A year has passed

About a year has passed since I started blogging, and I am not very impressed with the quantity of entries. When I started blogging, I made the list, "In the next 11 years, I hope to...", so here is where I am on that list, a year later.

Get organized: Yeah right.
Audition: I just attended my first NJ audition this past weekend, and didn't make the cut. It was refreshing to enter back into the scene, though.
Become a women's rights activist: Does standing up to my husband and giving him lip count?
Write a piece of literature with some significance...: At first, I wanted to keep this to myself because I didn't want people inquiring on its progress, but I have started to write something on a larger scale than this blog, with the hope to eventually publish.
Start using my gym membership: I did do that...and then school started, I got pregnant, and I quit. Ugh.
Finish reading Anna Karenina: It looks so nice on my bookshelf! I have started a book club with my former roommates, though.
Audit classes...: Not so much.
Continue loving my family: Easy some days... ;)
Have another kid or two: Welcome, Zoe!
Become president: I really hope Sarah Palin doesn't steal my thunder on the woman part of this, because if she gets into office, I'm afraid no one will vote another woman into office again.
Live a life full of meaning: Whatever that means.

There. Now you can hold me accountable.


Stranger in My Home

That's me.
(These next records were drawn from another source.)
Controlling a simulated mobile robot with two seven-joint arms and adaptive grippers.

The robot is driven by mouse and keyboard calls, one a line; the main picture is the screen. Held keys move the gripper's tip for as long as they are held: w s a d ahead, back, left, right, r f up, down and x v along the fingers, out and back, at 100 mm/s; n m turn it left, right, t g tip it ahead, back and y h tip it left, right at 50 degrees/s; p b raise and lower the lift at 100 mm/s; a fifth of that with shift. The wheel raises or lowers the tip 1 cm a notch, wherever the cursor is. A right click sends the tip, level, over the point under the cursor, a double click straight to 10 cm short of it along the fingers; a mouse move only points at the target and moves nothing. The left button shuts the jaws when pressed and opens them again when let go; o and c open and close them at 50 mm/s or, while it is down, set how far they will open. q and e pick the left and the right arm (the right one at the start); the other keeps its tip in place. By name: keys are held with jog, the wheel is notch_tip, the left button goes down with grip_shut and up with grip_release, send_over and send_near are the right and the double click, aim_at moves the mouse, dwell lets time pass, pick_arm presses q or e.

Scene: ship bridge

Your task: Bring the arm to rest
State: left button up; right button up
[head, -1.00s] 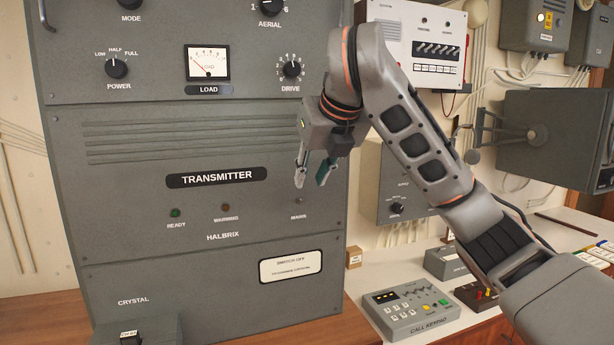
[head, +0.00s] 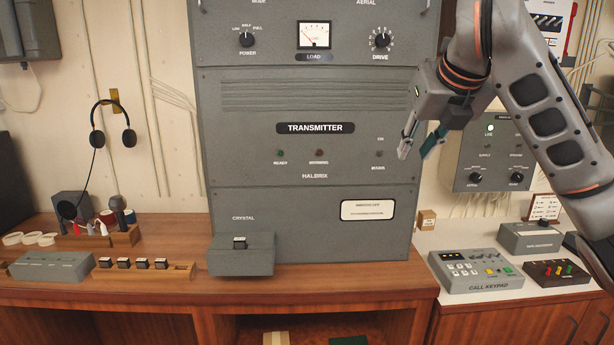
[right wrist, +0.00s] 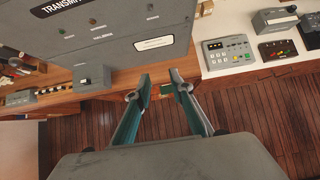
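My right gripper (head: 420,150) hangs in front of the right side of the grey transmitter (head: 290,220), its fingers pointing down. In the right wrist view its two fingers (right wrist: 160,85) are apart with nothing between them, above the bench edge and the wooden floor. My right arm (head: 535,110) comes in from the right, bent at the elbow. My left gripper is in neither view now.
A crystal socket box (head: 241,262) stands at the transmitter's foot, with a crystal rack (head: 145,271) to its left. A headset (head: 112,130) hangs on the wall. A call keypad (head: 475,271) lies on the white counter, right. The floor (right wrist: 110,130) looks clear.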

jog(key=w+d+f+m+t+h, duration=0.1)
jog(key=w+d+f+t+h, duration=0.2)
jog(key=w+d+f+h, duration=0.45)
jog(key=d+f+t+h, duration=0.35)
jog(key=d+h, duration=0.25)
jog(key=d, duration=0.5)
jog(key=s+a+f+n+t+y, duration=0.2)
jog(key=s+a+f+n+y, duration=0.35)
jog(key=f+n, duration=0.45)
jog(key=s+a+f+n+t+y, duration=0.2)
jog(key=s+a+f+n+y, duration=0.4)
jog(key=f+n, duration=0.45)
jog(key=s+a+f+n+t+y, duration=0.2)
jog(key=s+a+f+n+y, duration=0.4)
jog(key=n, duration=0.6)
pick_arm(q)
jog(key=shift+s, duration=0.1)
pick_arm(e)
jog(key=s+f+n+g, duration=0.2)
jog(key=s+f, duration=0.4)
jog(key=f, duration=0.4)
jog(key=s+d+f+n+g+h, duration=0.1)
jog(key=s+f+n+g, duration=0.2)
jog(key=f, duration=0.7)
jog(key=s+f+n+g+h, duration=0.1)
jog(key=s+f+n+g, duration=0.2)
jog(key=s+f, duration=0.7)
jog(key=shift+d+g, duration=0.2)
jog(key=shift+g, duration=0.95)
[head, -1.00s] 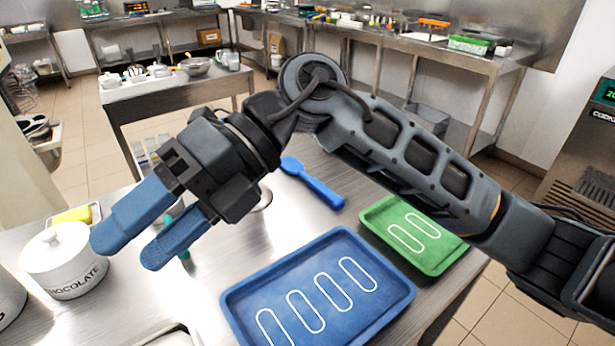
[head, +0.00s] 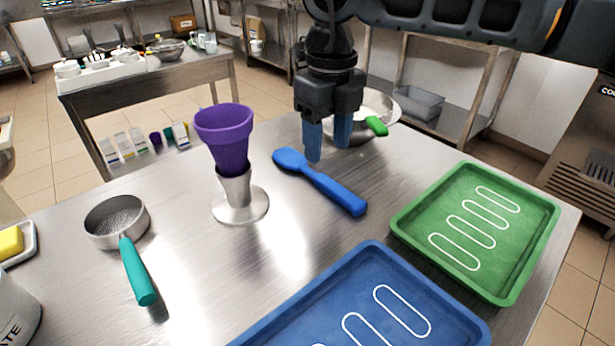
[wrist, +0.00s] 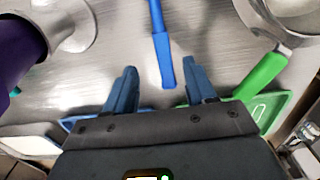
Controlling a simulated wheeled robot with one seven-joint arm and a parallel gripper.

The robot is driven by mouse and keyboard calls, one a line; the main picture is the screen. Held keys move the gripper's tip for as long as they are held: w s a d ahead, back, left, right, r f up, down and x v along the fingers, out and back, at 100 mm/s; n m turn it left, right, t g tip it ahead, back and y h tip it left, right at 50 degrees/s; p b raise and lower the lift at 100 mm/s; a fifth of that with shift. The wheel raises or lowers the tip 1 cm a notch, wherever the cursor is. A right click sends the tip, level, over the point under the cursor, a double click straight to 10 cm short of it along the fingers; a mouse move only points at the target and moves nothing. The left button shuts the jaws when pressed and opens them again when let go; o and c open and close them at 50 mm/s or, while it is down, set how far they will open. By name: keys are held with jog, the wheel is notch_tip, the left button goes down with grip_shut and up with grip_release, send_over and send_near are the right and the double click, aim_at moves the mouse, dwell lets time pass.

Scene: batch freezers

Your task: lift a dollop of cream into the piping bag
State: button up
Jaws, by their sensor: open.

The last two days I have gone into the basement, glass in hand, to sneak a shot of gin into my glass before adding 100%-no-sugar-added cranberry juice. When the in-laws are in for a visit, our house transforms into a vegetarian, nonfat milk drinking family of teetotalers. These are all not true of our family on any other day, but when we host Scott's parents, we put on another face, false as it may be. It bothers me that we do this altogether, but for the sake of peace and aged obedience this transformation has continued for seven years.
There have been lapses, of course, like the time Scott and I came back from our honeymoon in California's wine country with a bottle of wine for his parents. As he handed the bottle to them, a look of horror passed over their faces. We haven't brought alcohol back to their house anymore. Even now, Scott hides any alcohol we have in the basement during a visit and, if there is an open bottle of wine shortly before they arrive, he is sure to empty it before their arrival (not down the drain, of course).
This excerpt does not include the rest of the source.